Set problem: Print the material below exactly as it stands, please, from its first line to the line holding "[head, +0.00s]", with no pictures.

....................

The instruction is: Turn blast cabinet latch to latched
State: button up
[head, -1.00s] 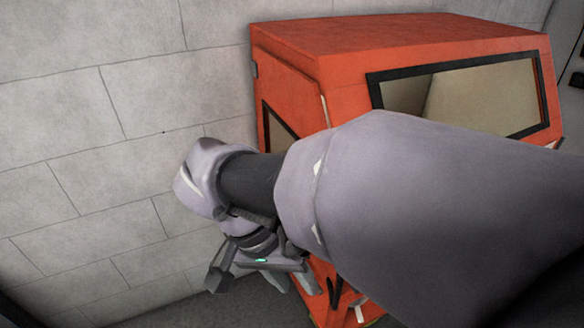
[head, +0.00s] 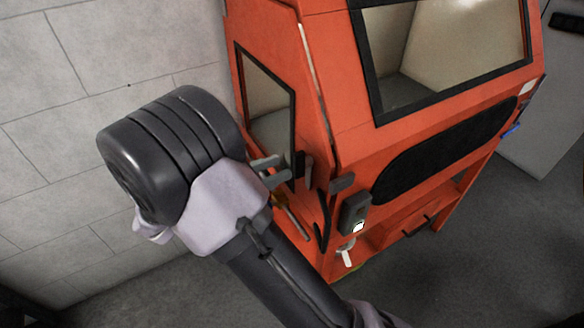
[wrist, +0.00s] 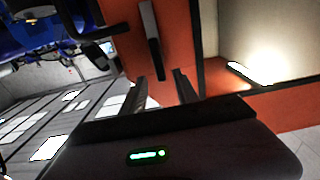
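The orange blast cabinet (head: 400,140) stands at the centre right of the head view, and its orange side panel (wrist: 180,60) shows in the wrist view. A grey bar-shaped lever (wrist: 150,30), which looks like the latch, is on that panel. In the head view, what looks like the same lever (head: 309,172) is beside the side window's lower corner. My gripper (head: 277,168) is just left of it, beside the cabinet's side. In the wrist view, my gripper (wrist: 159,78) is open, with the lever ahead of its fingers and no visible contact. The latch's exact setting is unclear.
A black-framed side window (head: 268,105) is close to my gripper. A dark control box (head: 354,212) and a white-tipped lever (head: 346,254) are on the cabinet's front right of it. A block wall (head: 80,90) stands at left. Grey floor is clear at lower right.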

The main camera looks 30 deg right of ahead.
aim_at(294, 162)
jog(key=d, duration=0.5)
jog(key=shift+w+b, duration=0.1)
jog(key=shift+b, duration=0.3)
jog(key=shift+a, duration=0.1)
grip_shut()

....................

In response:
The instruction is: Turn blast cabinet latch to latched
State: button up
[head, -1.00s] 
[head, +0.00s] 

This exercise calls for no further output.